WHAT YOU ARE ASKED TO DO:
Copy out exactly the lines spanning the line with "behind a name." to the line with "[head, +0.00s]", inclusive, from the data underneath, with no pictures.

DATA EXTRACT:
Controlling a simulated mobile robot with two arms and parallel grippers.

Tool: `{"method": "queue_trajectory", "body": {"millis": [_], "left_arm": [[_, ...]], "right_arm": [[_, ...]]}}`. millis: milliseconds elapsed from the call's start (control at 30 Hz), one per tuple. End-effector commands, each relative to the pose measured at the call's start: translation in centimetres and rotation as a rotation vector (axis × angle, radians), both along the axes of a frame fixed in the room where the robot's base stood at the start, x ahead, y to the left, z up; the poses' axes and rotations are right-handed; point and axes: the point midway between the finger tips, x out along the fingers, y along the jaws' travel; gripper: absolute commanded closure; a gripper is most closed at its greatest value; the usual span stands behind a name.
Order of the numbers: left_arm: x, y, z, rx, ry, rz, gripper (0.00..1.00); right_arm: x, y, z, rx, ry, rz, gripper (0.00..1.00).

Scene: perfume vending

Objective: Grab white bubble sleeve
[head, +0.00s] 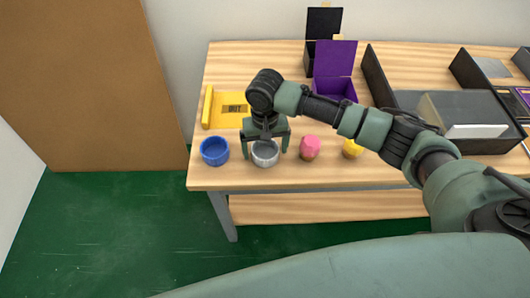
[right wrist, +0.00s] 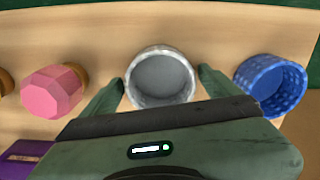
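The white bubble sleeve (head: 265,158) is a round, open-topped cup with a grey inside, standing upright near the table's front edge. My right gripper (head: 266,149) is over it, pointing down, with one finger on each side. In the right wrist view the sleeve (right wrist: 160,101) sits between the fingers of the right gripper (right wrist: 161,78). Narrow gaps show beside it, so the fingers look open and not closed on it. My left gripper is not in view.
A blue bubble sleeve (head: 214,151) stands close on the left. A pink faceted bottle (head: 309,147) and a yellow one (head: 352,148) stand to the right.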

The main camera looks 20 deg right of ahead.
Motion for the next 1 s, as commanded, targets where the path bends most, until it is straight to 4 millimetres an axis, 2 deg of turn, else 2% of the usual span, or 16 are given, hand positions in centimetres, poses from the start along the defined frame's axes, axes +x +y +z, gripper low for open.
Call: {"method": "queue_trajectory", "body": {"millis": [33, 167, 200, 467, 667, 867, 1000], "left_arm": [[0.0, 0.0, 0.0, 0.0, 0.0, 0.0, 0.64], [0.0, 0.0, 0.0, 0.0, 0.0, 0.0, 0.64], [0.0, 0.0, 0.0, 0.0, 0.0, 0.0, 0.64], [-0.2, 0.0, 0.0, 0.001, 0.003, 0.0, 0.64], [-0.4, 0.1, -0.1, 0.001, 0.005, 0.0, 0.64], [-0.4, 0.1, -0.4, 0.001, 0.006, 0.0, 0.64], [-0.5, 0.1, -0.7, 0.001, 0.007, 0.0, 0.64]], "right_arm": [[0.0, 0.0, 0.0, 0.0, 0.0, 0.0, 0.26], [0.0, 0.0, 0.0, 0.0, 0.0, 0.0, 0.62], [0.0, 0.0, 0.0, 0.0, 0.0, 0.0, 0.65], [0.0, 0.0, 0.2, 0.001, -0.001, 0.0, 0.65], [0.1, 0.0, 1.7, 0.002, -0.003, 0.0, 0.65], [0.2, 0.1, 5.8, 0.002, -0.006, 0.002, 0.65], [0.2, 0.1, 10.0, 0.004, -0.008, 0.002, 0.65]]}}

SOLUTION TO THIS TASK:
Tool: `{"method": "queue_trajectory", "body": {"millis": [_], "left_arm": [[_, ...]], "right_arm": [[_, ...]]}}`. millis: milliseconds elapsed from the call's start (control at 30 Hz), one per tuple. End-effector commands, each relative to the pose measured at the call's start: translation in centimetres and rotation as a rotation vector (axis × angle, radians), both along the axes of a frame fixed in the room where the robot's base stood at the start, x ahead, y to the left, z up; the poses' axes and rotations are right-handed; point and axes: the point midway between the finger tips, x out along the fingers, y along the jaws' travel; gripper: absolute commanded closure; a gripper is most closed at its greatest value; the usual span stands behind a name.
Order of the numbers: left_arm: x, y, z, rx, ry, rz, gripper (0.00..1.00); right_arm: x, y, z, rx, ry, rz, gripper (0.00..1.00).

Scene: perfume vending

Objective: Grab white bubble sleeve
[head, +0.00s] 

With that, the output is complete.